Tactically, a sustained posture atop the breakout point, circa 65.50, signals a firmly-bullish bias.
Fundamentally, crude oil prices are holding near seven-year highs, largely treading water Wednesday after OPEC nations effectively agreed to hold production steady.
Meanwhile, the SPDR S&P Oil & Gas Exploration ETF is showing signs of life, rising to challenge 32-month highs.
Tactically, near-term support (104.90) is closely followed by the 50-day moving average. A breakout attempt is in play barring a violation.
Elsewhere, the iShares MSCI Brazil ETF is acting well technically.
As illustrated, the shares have extended a recent trendline breakout, reaching three-month highs.
Tactically, the breakout point (31.30) is followed by the 100-day moving average. The prevailing rally attempt is intact barring a violation.
Archers-Daniels-Midland Co. is a large-cap agricultural commodities merchant. (Yield = 2.1%.)
Late last month, the shares knifed to all-time highs, rising after the company posted strong quarterly results, and increased its dividend. The prevailing upturn originates from the former range top (67.00).
From current levels, the post-breakout low (73.60) is followed by the firmer breakout point (71.50). A posture higher signals a firmly-bullish bias.
Finally, Ciena Corp. is a well positioned large-cap networking name.

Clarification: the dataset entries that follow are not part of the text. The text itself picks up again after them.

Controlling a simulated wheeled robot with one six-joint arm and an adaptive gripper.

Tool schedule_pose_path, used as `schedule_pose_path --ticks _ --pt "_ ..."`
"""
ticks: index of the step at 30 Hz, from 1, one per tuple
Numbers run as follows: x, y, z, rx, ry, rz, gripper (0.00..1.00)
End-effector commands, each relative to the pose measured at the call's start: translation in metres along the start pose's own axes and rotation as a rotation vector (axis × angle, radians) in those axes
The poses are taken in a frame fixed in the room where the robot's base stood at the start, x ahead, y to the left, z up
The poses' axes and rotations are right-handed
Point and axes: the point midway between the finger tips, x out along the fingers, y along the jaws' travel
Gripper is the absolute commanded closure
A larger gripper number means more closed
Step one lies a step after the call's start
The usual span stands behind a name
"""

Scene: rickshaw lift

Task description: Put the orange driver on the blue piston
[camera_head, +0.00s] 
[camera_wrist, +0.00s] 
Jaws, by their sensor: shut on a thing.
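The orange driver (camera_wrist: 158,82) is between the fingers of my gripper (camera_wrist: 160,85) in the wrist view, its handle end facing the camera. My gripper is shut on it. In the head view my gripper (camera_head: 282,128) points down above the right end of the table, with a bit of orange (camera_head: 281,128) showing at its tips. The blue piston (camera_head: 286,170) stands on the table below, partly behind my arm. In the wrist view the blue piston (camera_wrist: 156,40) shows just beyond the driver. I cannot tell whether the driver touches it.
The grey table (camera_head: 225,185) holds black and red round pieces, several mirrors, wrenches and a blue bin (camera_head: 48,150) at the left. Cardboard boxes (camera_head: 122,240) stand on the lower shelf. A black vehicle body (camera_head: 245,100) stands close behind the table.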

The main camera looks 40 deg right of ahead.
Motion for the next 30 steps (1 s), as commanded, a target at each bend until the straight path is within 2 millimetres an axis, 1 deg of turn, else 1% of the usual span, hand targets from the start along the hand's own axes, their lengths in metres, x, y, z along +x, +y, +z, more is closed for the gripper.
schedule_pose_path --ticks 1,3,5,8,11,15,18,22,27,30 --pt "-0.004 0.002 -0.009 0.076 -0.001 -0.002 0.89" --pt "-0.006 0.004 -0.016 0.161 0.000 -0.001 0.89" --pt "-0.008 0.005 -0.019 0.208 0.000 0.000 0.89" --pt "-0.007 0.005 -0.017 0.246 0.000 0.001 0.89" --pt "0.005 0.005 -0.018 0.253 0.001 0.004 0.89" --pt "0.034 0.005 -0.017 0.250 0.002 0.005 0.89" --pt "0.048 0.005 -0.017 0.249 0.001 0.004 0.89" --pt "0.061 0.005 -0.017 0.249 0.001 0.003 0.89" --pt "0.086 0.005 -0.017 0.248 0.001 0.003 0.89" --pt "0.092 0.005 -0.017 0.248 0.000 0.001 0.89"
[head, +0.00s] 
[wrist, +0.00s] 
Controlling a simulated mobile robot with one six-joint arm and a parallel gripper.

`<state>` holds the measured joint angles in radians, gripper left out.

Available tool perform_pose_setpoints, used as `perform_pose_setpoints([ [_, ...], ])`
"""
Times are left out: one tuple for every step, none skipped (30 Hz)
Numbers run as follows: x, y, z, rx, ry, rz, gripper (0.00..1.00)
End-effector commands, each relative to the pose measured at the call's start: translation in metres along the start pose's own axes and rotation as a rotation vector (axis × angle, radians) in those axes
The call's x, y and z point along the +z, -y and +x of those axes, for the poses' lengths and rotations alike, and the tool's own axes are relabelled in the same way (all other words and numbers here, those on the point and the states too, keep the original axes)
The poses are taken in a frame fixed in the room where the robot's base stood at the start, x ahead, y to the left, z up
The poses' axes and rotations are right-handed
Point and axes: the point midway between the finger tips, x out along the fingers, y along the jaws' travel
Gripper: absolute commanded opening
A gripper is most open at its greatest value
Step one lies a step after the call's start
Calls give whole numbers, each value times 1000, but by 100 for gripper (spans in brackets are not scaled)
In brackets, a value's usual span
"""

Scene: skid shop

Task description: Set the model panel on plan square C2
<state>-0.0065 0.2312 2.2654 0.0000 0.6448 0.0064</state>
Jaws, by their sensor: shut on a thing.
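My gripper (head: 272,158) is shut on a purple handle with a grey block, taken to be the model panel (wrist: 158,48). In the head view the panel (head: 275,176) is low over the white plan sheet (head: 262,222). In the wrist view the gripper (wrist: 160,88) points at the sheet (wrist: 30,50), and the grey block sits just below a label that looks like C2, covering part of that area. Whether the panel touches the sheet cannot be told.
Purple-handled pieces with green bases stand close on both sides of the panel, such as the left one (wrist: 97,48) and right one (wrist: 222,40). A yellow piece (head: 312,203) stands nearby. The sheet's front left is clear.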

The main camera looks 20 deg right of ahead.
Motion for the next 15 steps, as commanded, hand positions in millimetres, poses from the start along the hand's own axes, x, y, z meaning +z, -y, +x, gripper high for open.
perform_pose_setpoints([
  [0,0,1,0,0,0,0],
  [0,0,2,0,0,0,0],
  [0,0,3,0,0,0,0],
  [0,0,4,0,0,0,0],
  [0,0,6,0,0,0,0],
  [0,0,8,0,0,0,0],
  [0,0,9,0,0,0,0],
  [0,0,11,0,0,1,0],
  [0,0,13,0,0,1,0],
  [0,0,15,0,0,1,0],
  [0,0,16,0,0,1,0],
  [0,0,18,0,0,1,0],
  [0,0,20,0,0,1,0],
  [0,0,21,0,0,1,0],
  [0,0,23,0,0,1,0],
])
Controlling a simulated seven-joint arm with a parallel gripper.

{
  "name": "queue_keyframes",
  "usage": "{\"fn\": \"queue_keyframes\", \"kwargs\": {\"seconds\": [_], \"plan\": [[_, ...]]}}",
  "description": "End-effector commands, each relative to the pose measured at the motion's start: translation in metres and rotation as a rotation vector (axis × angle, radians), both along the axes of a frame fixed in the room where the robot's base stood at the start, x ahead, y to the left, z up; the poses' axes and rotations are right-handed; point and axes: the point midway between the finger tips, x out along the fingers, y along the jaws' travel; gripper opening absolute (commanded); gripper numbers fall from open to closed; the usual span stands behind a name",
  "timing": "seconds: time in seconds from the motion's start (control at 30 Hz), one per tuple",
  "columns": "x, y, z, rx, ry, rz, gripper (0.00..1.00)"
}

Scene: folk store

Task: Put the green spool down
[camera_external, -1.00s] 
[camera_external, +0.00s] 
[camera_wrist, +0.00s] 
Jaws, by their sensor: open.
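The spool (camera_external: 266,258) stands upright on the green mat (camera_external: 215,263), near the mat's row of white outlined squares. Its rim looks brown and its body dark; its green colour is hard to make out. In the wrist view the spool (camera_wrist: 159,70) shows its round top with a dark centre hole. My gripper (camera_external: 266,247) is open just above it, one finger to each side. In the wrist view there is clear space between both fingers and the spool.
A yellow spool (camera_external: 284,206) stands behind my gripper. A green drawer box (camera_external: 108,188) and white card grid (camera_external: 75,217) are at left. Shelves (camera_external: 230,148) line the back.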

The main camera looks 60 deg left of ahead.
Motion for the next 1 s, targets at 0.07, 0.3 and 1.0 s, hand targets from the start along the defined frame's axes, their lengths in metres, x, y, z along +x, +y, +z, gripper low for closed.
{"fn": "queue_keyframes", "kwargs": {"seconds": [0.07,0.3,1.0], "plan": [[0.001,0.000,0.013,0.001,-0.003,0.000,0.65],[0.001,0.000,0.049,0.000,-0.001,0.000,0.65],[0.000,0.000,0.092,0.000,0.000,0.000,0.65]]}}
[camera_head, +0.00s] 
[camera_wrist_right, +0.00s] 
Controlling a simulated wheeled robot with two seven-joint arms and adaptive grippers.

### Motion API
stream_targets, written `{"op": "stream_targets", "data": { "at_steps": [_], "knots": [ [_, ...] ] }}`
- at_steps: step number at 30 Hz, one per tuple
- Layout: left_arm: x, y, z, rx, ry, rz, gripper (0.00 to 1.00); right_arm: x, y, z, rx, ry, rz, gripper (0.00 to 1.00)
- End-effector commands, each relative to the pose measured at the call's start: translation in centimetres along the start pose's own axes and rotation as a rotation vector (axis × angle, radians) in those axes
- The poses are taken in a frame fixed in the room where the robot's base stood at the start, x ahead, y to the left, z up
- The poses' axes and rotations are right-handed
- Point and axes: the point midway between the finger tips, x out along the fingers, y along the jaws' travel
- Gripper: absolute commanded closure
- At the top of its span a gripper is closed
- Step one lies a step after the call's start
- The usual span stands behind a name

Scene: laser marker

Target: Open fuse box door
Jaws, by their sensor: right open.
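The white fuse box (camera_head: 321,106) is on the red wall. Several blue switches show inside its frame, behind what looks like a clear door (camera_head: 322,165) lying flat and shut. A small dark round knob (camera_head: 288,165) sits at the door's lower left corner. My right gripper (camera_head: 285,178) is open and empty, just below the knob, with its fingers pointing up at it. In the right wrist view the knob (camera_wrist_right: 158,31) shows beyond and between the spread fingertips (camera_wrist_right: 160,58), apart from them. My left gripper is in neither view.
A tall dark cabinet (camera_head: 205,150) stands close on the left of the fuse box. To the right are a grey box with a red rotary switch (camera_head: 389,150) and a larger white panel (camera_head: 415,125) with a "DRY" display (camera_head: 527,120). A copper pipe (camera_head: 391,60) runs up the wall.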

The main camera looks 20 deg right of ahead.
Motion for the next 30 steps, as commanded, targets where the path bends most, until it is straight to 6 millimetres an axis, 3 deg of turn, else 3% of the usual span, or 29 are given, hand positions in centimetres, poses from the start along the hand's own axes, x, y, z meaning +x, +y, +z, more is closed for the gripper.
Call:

The shares initially spiked two months ago, gapping to 19-year highs after the company’s strong fourth-quarter results.
The subsequent pullback has filled the gap, placing the shares 18.4% under the December peak.
Tactically, the 62.25-to-63.00 area offers an area to work against. A sustained posture higher signals a bullish bias.
More broadly, the shares are also very well positioned on the two-year chart.